Don't remember the guy who got Daniel Pearl killed. When India released this known terrorist, Pakistan openly helped this guy enter the country and let him have open meetings gloating about his activities. Pakistan refused to acknowledge India's request to return him.

A lot of US politicians of both parties have been simply clueless about Pakistan. They ignored Zia's activities which led to this crisis. People make a big deal about Obama talking to Chavez. Zia was a worse guy and Reagan called him his buddy or something.

by Pravin 2009-05-07 07:25AM | 0 recs
Re: The Pakistani Sinkhole

You're probably referring to Omar Saeed Sheikh who is still appealing his conviction and death sentence for the murder, though 'who killed Daniel Pearl?', and more intriguingly, 'why?' is still an open question.

by Shaun Appleby 2009-05-07 02:46PM | 0 recs
Re: The Pakistani Sinkhole

Omar Saeed Sheikh is an ISI operative. He didn't turn himself into the police, he took refuge with the ISI. The police spent a week looking for him before it was revealed that he was in an ISI safe house.

The why is obvious though I realize your question is a rhetorical one.

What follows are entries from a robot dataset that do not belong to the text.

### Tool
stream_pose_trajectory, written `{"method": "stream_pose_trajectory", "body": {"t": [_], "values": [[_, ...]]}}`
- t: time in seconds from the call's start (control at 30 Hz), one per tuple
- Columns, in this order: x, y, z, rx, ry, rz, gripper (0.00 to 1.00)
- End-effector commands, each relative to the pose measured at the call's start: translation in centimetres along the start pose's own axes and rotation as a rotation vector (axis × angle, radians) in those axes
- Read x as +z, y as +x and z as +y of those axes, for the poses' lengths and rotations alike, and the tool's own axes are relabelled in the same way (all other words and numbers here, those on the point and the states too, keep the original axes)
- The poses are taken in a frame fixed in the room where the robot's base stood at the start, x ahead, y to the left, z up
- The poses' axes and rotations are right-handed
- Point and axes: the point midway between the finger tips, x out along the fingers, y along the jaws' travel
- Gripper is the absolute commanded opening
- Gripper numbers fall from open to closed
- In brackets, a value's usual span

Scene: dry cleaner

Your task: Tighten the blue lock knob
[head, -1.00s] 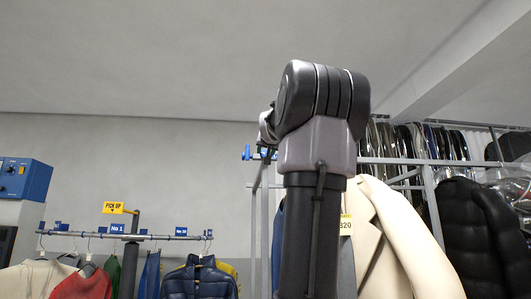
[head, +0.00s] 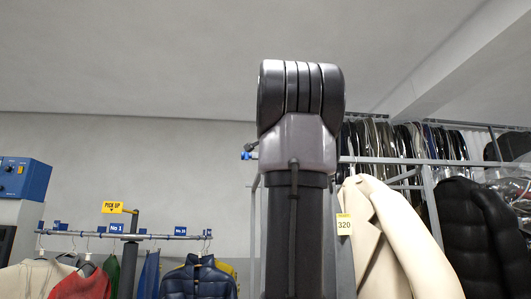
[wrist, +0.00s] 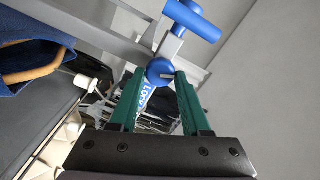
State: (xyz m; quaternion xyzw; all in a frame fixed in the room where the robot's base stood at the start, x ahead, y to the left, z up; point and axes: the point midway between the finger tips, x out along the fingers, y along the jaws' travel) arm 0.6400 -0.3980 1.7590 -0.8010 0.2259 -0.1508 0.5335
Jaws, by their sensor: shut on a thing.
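In the wrist view, the blue lock knob (wrist: 160,71) is a round blue disc with a grey pointer mark, mounted at a grey rail. My gripper (wrist: 161,76) has two green fingers, shut on this knob with one fingertip at each side. A blue and white label (wrist: 146,96), seemingly reading LOCK, shows between the fingers and is partly covered. Just above is a blue bar handle (wrist: 193,18) on a metal stem. In the head view my arm hides the gripper and most of the fitting; only a bit of blue (head: 245,156) shows left of the arm.
A cream jacket (head: 395,235) with yellow tag 320 and a black puffer jacket (head: 475,225) hang at the right. A lower rail (head: 150,237) with several garments stands left. In the wrist view, a blue garment on a wooden hanger (wrist: 35,72) is close by.

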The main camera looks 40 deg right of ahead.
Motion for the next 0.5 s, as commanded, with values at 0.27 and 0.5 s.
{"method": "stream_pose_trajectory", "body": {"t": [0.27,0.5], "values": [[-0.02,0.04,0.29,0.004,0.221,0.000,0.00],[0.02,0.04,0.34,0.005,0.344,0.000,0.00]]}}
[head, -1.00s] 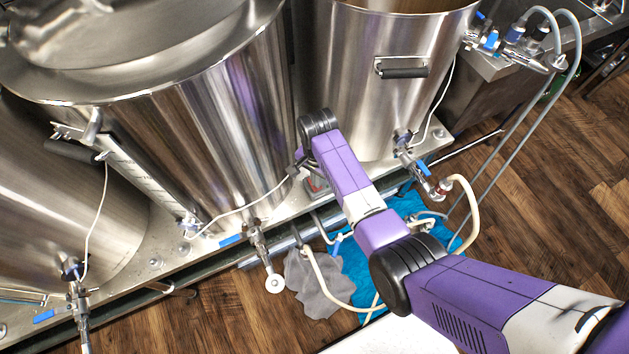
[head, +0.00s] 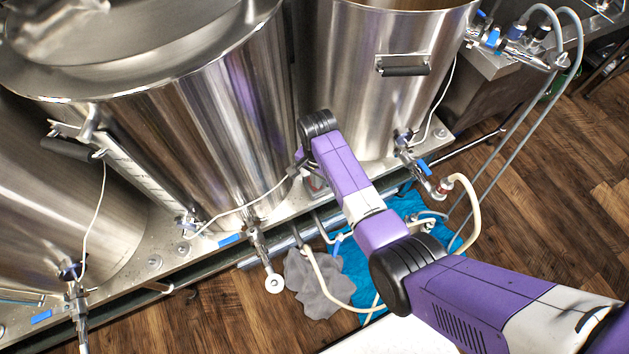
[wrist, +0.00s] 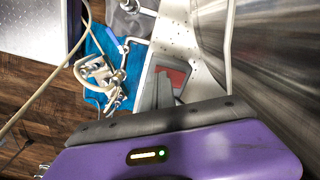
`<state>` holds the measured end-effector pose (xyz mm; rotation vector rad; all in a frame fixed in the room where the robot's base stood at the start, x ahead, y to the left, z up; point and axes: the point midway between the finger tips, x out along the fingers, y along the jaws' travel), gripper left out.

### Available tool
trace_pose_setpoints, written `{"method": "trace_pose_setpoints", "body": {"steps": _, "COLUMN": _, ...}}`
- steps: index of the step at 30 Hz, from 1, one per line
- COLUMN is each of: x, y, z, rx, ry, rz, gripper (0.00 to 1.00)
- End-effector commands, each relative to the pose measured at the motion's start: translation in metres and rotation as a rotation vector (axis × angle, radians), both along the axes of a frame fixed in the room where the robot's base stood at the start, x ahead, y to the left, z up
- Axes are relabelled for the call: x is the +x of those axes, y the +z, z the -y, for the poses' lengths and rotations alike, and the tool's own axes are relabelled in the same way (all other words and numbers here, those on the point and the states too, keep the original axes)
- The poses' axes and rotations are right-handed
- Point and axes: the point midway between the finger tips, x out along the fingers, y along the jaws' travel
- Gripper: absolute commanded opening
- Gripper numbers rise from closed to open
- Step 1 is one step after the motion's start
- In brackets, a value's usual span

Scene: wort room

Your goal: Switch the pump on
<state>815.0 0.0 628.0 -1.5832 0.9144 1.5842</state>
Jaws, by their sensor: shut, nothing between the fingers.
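A grey box with a red rectangular switch face (wrist: 174,74) sits on the pale metal deck, near the middle of the wrist view. I cannot tell from its look whether it is on or off. My gripper (wrist: 163,90) is shut and empty, its grey fingers right beside the lower left of the red face. I cannot tell whether they touch it. In the head view, my arm hides most of this spot. The pump itself is not clear to me; metal fittings with pale hoses (wrist: 104,78) lie over a blue cloth.
Large steel kettles (head: 215,125) stand close behind the deck. A valve with a blue handle (head: 417,165) sticks out on the right, and another valve (head: 262,255) near the middle. A grey cloth (head: 318,285), a blue cloth (head: 358,270) and hoses lie below.

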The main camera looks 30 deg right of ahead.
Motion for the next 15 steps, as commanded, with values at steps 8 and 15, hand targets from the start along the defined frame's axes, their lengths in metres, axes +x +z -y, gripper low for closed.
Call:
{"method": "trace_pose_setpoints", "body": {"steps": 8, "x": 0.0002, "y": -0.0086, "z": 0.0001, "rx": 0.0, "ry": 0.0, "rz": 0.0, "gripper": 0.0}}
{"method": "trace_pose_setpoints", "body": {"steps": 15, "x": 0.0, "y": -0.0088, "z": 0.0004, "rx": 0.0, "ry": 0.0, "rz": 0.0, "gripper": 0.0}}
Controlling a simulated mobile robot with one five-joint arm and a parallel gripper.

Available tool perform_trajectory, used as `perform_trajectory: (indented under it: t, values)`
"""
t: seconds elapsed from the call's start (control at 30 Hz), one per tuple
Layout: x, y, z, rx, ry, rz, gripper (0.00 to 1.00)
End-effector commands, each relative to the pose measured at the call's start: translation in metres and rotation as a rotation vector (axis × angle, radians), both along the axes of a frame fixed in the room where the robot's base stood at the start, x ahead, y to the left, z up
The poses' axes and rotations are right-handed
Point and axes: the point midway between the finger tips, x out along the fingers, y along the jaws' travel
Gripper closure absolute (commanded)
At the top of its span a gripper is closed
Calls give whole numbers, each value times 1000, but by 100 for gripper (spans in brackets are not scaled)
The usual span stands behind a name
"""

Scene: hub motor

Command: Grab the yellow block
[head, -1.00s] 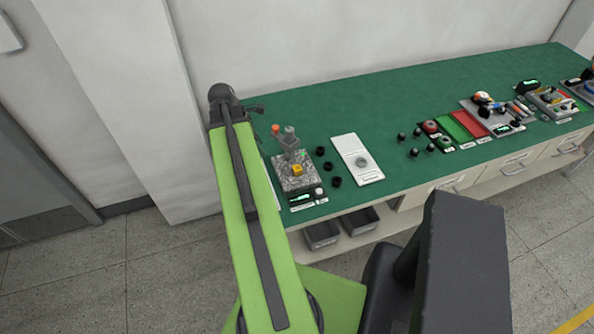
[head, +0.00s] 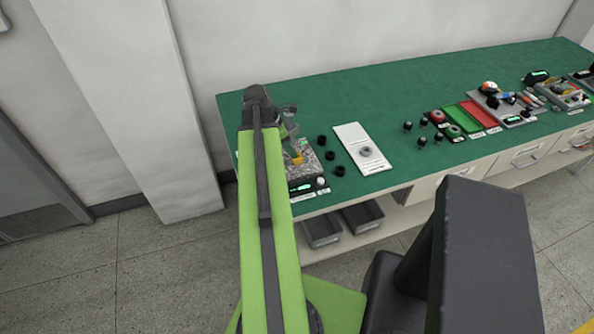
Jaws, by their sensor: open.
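The yellow block (head: 298,159) sits on the speckled grey slab (head: 311,170) at the left end of the green bench, at the foot of a grey upright fixture (head: 290,132). My green arm reaches up the left of the view and covers the slab's left part. My gripper (head: 287,110) is at the arm's far end, small and partly hidden, close to the top of the fixture. It is open. It appears apart from the yellow block, though its exact height above the bench is hard to judge.
Several black round parts (head: 326,155) and a white plate with a grey ring (head: 347,133) lie right of the slab. Green and red mats (head: 480,116) and other stations lie further right. The green bench top (head: 380,95) is clear at the back middle.

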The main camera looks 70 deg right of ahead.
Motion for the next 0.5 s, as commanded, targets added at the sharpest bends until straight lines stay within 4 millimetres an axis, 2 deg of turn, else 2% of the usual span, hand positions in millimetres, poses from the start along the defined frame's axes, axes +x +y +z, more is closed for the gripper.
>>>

by Charles Lemos 2009-05-07 05:02PM | 0 recs
Re: The Pakistani Sinkhole

I wasn't going to go the 'full monty' on Sheikh but you don't seem to be pulling any punches so here goes:


Ahmed Omar Saeed Sheikh, one of the three terrorists who were taken to Kandahar for release by the then External Affairs Minister Jaswant Singh, was one of the key planners and perpetrators of the most daring terrorist attempt on the US soil, said a former military intelligence analyst John Newman during his testimony before the 9/11 inquiry commission.

Newman went on to say that "Saeed Sheikh was probably a triple agent" who operated for Pakistani, American and British intelligence while being an Al-Qaida's top functionary. After his release in 1999, Ahmad Omar Saeed Sheikh, a British national of Pakistani origin, was appointed member of the Majlis Al-Shura by Osama Bin Laden, said the testimony, which did not find mention in the final report on 9/11.

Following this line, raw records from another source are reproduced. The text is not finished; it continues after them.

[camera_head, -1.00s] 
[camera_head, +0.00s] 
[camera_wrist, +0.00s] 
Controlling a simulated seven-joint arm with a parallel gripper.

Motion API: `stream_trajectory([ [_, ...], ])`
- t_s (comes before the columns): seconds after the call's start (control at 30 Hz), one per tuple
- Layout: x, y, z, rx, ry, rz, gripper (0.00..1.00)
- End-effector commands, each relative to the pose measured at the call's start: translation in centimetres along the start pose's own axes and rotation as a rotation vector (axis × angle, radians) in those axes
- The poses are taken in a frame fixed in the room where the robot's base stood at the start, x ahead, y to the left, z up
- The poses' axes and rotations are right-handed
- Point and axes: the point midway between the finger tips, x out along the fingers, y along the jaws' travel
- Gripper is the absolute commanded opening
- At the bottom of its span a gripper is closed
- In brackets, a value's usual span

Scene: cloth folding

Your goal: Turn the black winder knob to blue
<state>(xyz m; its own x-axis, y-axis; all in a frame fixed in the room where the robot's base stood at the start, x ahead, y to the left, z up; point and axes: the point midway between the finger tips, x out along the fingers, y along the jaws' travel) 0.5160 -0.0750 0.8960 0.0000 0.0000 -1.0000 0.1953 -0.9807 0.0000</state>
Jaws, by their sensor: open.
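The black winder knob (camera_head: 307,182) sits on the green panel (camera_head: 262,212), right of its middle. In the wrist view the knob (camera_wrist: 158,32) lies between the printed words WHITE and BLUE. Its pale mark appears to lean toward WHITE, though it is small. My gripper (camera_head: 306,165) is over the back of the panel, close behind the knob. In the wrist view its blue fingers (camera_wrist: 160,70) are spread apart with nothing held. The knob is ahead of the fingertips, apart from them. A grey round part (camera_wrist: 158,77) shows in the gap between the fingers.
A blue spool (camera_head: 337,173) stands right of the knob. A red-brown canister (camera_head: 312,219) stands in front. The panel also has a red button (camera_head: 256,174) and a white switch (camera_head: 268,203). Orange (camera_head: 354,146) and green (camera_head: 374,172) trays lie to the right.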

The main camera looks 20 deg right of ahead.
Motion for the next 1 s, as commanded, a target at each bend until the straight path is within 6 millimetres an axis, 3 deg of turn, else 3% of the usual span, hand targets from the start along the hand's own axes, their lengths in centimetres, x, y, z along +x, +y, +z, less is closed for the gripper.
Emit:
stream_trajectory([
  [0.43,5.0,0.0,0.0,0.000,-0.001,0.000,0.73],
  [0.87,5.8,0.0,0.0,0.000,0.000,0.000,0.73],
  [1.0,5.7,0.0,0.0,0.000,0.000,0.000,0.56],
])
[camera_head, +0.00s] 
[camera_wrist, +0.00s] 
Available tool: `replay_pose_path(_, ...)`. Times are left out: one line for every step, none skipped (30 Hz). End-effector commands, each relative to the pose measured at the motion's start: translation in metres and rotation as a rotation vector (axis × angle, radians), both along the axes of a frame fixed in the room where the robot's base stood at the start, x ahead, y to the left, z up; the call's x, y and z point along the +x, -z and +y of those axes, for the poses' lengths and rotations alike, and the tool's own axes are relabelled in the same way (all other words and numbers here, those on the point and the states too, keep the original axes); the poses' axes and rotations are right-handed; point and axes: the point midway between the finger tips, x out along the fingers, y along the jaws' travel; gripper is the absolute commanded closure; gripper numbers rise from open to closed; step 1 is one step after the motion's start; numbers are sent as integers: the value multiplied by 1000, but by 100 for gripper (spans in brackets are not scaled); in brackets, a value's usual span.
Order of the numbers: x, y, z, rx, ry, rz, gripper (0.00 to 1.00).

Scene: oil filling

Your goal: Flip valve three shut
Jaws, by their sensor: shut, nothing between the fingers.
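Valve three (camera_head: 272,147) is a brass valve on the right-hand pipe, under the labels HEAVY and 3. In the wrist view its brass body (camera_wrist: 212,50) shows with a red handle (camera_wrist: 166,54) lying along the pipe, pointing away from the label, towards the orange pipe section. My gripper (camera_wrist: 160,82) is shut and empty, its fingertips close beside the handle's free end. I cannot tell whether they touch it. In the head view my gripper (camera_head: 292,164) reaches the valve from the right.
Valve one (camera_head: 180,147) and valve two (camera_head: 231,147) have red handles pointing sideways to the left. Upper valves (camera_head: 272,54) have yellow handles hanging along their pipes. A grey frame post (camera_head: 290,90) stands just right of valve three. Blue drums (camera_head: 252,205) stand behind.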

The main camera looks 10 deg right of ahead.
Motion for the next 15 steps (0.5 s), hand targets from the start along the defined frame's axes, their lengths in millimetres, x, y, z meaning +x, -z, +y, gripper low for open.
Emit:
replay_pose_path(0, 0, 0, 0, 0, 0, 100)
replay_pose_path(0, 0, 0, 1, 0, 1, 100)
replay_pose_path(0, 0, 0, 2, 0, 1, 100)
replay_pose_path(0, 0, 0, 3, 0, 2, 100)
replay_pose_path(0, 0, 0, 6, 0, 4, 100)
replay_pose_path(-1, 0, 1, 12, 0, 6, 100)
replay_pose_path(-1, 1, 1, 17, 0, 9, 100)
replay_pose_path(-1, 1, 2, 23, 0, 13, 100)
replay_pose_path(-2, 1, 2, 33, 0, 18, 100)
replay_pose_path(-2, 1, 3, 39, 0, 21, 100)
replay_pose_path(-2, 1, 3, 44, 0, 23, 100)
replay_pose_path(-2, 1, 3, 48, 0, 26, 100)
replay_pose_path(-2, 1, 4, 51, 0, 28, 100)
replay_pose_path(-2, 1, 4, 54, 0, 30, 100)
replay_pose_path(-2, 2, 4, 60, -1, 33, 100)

Satish Misra - Kandahar hijacking, 9/11 `linked' The Tribune (India) 26 Mar 06

And this was reported, briefly in the US media at the time, immediately after the 9/11 attacks, for example:


WASHINGTON (CNN) A man suspected of playing a key role in bankrolling the September 11 terrorist attacks in the United States was released from prison in India less than two years ago after hijackers of an Indian Airlines flight demanded his freedom, a senior-level U.S. government source told CNN.

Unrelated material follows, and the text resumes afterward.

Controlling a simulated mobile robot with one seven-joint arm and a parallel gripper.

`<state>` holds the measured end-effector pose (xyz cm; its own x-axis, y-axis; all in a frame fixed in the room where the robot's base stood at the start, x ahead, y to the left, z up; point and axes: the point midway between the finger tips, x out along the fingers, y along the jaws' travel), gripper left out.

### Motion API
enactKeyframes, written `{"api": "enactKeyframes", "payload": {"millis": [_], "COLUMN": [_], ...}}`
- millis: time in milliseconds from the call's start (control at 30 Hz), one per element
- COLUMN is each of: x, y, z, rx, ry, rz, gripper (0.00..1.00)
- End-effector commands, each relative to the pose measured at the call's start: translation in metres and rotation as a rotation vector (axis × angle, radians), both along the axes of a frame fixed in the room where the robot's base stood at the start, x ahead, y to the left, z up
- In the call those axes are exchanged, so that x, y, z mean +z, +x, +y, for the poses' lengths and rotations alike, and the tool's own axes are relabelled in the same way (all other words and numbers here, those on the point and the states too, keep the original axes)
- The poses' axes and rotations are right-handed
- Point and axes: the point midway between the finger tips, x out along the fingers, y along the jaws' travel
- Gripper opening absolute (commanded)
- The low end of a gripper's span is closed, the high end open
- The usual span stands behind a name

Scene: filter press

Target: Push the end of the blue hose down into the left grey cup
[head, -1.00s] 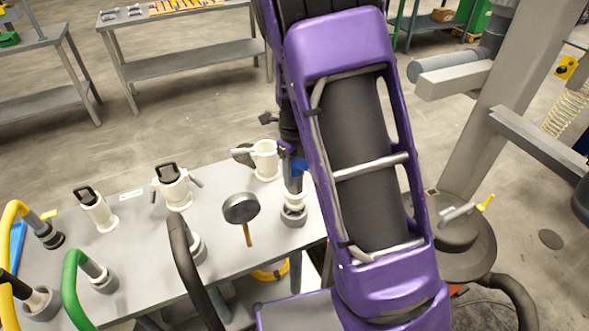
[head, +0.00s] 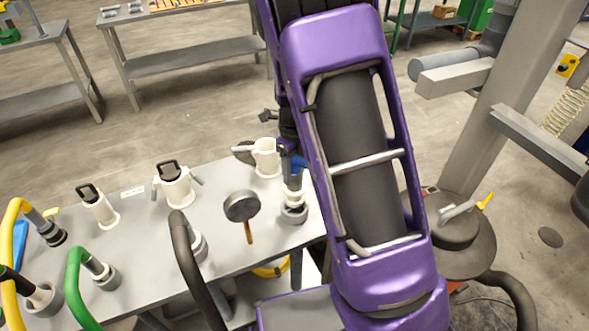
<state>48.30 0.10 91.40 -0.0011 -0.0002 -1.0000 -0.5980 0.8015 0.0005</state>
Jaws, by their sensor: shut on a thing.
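The blue hose (head: 299,163) shows as a short blue piece beside my arm, with a grey and cream end (head: 293,186) pointing down. This end stands over a grey cup (head: 294,215) at the right end of the grey table. I cannot tell how deep it sits in the cup. Other grey cups stand to the left, one at the black hose (head: 199,246), one at the green hose (head: 107,279) and one at the far left (head: 42,300). My gripper (head: 290,149) is at the top of the hose end, shut on the blue hose; my arm hides most of it.
Cream fittings (head: 175,187) stand along the table's back edge, one (head: 266,157) close to my gripper. The yellow hose (head: 12,225) arches at the far left. A grey post (head: 490,110) rises at right.

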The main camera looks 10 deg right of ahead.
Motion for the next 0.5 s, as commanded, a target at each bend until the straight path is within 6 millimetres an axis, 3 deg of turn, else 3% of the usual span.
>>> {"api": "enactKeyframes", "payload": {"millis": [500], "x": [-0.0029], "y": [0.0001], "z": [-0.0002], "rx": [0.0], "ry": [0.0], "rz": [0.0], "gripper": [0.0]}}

This source said U.S. investigators now believe Sheik Syed, using the alias Mustafa Muhammad Ahmad, sent more than $100,000 from Pakistan to Mohammed Atta, the suspected hijacking ringleader who piloted one of the jetliners into the World Trade Center.

Investigators said Atta then distributed the funds to conspirators in Florida in the weeks before the deadliest act of terrorism on U.S. soil that destroyed the World Trade Center, heavily damaged the Pentagon and left thousands dead.

Kelli Arena and Mike Boettcher - Suspected hijack bankroller freed by India in '99 CNN 6 Oct 01

Rumour has it the source for these reports was the FBI, curiously enough, although these links were allegedly not mentioned in the 9/11 Commission report.  'Triple agent,' eh?  'Chickens coming home to roost' may not be such an inappropriate assertion as it has sometimes appeared.  I'm not much of a 9/11 conspiracy buff but this kind of thing makes your skin crawl.

by Shaun Appleby 2009-05-07 05:49PM | 0 recs
Re: The Pakistani Sinkhole

I had never heard that he worked for US intelligence before. Thanks. I'll look at those sources.

by Charles Lemos 2009-05-07 06:01PM | 0 recs
Re: The Pakistani Sinkhole

Good luck with that, it's a jungle out there and the 9/11 consiracy theorist rat-holes are everywhere.

Newman is a special case, it seems, former NSA analyst he's written a couple of brilliant, methodical books on sensitive stuff in years past.  But this is a truly cold case, though this page is useful for retaining copious links to contemporary news reports and sources in a reasonably well organised presentation, though I don't necessarily endorse the editorial content.

by Shaun Appleby 2009-05-07 06:46PM | 0 recs
Re: The Pakistani Sinkhole

Yes, that's him. I was too lazy to look up his name. I remember the US(clinton government) not doing enough to help India get this bastard returned. India should take the primary blame for letting this guy loose without injecting some slow poison into his body.

by Pravin 2009-05-07 09:30PM | 0 recs
Re: The Pakistani Sinkhole

Zia ul-Huq does mark the beginning of the turn towards the Islamization of Pakistan but it is important to note that Pakistan was involved in rogue state activities probably from its inception but there is ample evidence of a destabilization plan in Afghanistan dating to the 1960s.